Edward H. Coates (director) 1873
Pennsylvania Academy of Fine Arts
Mechanics’ Bank director Edward H. Coates was a businessman and art patron most notable for his association with Thomas Eakins, perhaps the greatest American realist painter.
As chairman of the Pennsylvania Academy of Fine Arts’ Committee on Instruction, Coates was influential in appointing Eakins as director and supported reforms like teaching anatomy from live, nude models instead of plaster casts. Giving students a real life form to study as opposed to man-made models was unheard of at this time and was a truly revolutionary step in anatomical study. In 1883, the two also served together on the University of Pennsylvania’s committee to oversee the photographer Eadweard Muybridge’s pioneering studies of human and animal movement. This was yet another amazing breakthrough in the study of the human form, photography and film.

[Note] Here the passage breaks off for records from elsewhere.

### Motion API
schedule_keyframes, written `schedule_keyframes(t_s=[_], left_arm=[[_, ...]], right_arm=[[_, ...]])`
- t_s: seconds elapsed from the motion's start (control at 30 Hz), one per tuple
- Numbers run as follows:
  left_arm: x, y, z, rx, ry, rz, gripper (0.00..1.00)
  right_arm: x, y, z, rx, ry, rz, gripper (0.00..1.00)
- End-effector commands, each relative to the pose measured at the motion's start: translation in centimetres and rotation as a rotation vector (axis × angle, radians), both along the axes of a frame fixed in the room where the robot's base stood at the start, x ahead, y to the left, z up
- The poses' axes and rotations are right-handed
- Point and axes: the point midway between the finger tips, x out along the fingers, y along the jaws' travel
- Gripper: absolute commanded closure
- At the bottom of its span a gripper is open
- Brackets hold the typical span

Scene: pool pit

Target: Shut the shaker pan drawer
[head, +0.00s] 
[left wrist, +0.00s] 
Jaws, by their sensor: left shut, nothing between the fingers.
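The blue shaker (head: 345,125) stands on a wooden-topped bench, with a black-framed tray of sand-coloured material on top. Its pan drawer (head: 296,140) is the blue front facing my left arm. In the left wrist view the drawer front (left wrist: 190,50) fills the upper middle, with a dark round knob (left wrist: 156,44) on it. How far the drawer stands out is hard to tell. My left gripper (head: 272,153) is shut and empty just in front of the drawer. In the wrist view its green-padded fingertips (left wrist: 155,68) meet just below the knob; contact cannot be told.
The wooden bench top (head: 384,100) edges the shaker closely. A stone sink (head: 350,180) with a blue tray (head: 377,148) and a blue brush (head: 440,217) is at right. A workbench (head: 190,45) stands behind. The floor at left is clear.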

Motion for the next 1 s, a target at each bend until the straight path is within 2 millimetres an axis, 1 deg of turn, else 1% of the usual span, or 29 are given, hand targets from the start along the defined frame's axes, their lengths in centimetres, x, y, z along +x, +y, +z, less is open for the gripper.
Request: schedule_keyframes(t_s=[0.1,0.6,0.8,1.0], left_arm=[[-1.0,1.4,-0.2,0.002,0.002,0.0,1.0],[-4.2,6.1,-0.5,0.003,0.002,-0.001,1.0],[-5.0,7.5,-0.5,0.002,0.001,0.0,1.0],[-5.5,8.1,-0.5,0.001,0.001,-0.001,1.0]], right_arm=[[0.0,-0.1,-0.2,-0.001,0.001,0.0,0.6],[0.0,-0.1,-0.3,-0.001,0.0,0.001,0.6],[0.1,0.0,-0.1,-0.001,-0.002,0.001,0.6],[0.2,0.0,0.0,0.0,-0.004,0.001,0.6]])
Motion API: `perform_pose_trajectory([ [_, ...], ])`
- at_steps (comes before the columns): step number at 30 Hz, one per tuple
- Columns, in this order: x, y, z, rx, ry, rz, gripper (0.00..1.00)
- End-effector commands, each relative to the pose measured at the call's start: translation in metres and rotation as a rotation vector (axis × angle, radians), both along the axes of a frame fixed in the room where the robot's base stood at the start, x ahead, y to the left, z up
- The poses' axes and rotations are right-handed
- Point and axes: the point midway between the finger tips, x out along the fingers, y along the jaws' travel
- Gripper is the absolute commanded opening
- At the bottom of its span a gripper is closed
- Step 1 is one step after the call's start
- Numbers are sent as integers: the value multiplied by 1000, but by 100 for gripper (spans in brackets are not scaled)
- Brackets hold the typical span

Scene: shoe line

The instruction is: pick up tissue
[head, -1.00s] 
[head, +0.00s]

However, Coates soon grew uneasy with Eakins’ practices, especially his use of nude student models. In 1885, Coates commissioned “The Swimming Hole,” but rejected the final product for its explicit and eroticized portrayal of specific people, including several of Coates’ friends. The following year, Eakins was fired for removing a curtain from a male model in front of female students.
Coates continued to work at the Academy of Fine Arts until his death in 1921. Many of the paintings he commissioned are still at the Academy as well as many other institutions of art around the world.
His brother, George M. Coates, was also a director of the bank.